Until last September, it was impossible to buy hardcore pornography legally in the UK. Since then the British Board of Film Classification (BBFC) has passed about 250 hardcore titles uncut for sale in licensed sex shops. This year it is expected to pass more than 350 titles that could generate in excess of £50 million worth of business. Several city centre sex shops – once solely the domain of the dirty mac brigade – have been spruced up to cater for an increasingly upscale clientele, while an estimated 100 videos a week are being sold by one outlet of the self-styled ”passion and fashion” High Street retailer Ann Summers. As the media fixate on the more unpalatable offerings on cyberspace’s sexual menu, Britain’s legitimate porn business is booming.
And yet Britain’s laws governing the production and distribution of pornography – the strictest in Europe – have not suddenly changed.
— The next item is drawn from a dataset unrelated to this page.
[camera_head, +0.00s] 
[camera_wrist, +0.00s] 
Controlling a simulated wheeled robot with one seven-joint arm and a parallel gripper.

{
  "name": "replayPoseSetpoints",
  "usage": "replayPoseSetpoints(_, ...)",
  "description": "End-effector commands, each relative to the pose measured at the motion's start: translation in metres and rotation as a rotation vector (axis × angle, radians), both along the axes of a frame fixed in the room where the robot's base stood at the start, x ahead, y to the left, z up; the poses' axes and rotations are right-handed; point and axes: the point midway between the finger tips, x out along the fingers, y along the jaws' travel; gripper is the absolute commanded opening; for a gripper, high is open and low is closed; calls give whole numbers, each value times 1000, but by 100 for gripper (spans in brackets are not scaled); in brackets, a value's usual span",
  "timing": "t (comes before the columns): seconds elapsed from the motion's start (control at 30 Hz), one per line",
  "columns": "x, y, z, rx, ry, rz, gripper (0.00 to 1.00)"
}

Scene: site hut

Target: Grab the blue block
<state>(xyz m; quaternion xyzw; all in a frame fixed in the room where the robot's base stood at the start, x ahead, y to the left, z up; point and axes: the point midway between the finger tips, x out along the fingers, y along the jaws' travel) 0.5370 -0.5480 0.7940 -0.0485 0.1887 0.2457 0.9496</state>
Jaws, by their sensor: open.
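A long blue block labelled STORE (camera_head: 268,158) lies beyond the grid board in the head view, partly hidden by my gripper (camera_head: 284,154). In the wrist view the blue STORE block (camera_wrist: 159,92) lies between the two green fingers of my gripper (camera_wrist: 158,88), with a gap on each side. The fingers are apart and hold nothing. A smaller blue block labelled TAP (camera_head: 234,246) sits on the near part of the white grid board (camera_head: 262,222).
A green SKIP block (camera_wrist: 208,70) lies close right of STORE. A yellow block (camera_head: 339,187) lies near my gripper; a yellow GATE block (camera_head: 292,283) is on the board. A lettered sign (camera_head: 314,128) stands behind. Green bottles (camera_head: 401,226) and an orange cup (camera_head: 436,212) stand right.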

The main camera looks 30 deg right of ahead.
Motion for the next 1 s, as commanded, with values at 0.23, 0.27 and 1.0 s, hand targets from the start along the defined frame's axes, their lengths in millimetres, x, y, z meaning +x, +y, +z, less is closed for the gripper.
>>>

Indeed, the Obscene Publications Act, which has straitjacketed the UK’s adult entertainment industry for decades, has not even been reviewed since 1959. What has changed, rapidly and spectacularly, is the British public’s attitude towards pornography.
Just how tolerant of hardcore porn we have become surprised the BBFC last summer, when it collated the findings of a national survey undertaken following a High Court ruling on its decision to trim seven adult films. The BBFC was successfully challenged by Sheptonhurst Ltd – owner of Private, the UK’s biggest sex shop chain (and whose ‘management consultant and legal adviser’ is Frank Sullivan, brother of publisher David Sullivan) – and Prime Time, a Shropshire-based distributor run by a former mortgage salesman Greg Hurlstone.
The vast majority of participants in the BBFC’s survey, which involved two ”citizens’ juries”, 10 public presentations and submissions from individuals and public groups including the Mothers’ Union, felt that adults have the right to see explicit sex if they wish to. This was backed up by the National Centre for Social Research’s survey in November which showed that since 1995 the public has become far more permissive in its attitude towards the portrayal of sex on adult subscription channels, video and the cinema. Hurlstone believes that the internet, lads’ mags and envelope-pushing mainstream movies have all been cultural catalysts.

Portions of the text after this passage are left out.